Oceana is now calling on the Chilean government to speed up the designation of a marine protected area in La Higuera and Chañaral Island in northern Chile and to promote renewable energy sources to gradually replace coal-fired power plants.

16.1 Million Square Miles of Sensitive Habitat Protected in the Pacific

After years of work by Oceana and allies, an international delegation agreed in March to conservation measures that will protect more than 16.1 million square miles of seafloor habitat from bottom trawling in the north Pacific Ocean. The delegation adopted  Oceana’s “freeze the footprint” approach to prevent the expansion of bottom trawling into untouched areas and to protect seamounts, corals and other vulnerable marine ecosystems.

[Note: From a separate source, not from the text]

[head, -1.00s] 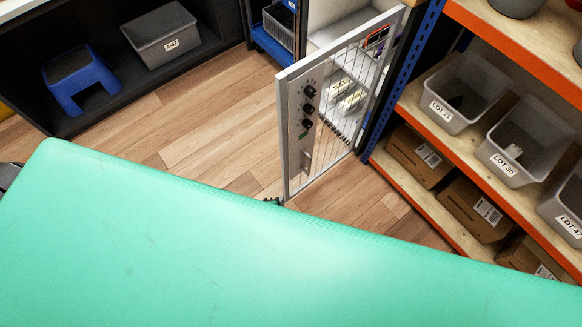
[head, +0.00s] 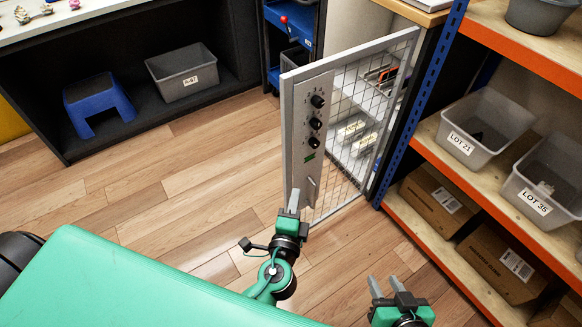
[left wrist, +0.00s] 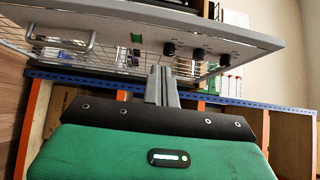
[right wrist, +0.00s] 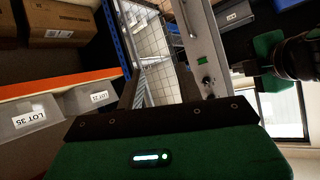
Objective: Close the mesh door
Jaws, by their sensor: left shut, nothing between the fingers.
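The mesh door (head: 352,135) stands open in the head view, jutting out over the floor from the blue upright at its right. Its free edge carries a grey panel with several black knobs, a green mark and a handle (head: 311,190). My left gripper (head: 294,201) is shut and empty, its tips at the panel's lower part beside the handle; I cannot tell if they touch. The door (left wrist: 200,32) also spans the left wrist view above the fingers. My right gripper (head: 387,286) is open and empty, low in front of the door. The right wrist view shows the mesh (right wrist: 152,55).
Orange-edged shelves (head: 450,172) with grey bins (head: 478,128) and cardboard boxes (head: 438,192) stand close on the right. A blue step stool (head: 98,100) and a grey bin (head: 182,72) sit under the counter at left. The wooden floor (head: 180,165) between is clear.

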Bottom trawls are massive weighted nets that drag along the ocean floor, destroying anything in their path, including ancient corals and fields of sea sponges. Nets can be 200 feet wide and 40 feet high, weighing as much as 1,000 pounds and reaching depths of more than 5,000 feet.

Oceana, the Natural Resources Defense Council and the Deep Sea Conservation Coalition have been working together to advance these habitat protections. Participating nations, including the U.S., Canada, Japan, Russia, China, Korea and Taiwan acted on a commitment they made at the United Nations General Assembly to enact these interim conservation measures to protect vulnerable marine ecosystems in international waters.

The conservation measures, which take effect immediately, halt the expansion of bottom trawling and other bottom fishing gear, and require an assessment of the long-term sustainability of fish stocks, as well as a determination that fishing would not have significant effects on sensitive habitats as a condition to allow fishing into new areas.

These interim conservation measures will be in place while the new North Pacific Fisheries Commission is established, which will then oversee the sustainable management of bottom fisheries and other fisheries (squid and saury) on the high seas of the north Pacific Ocean.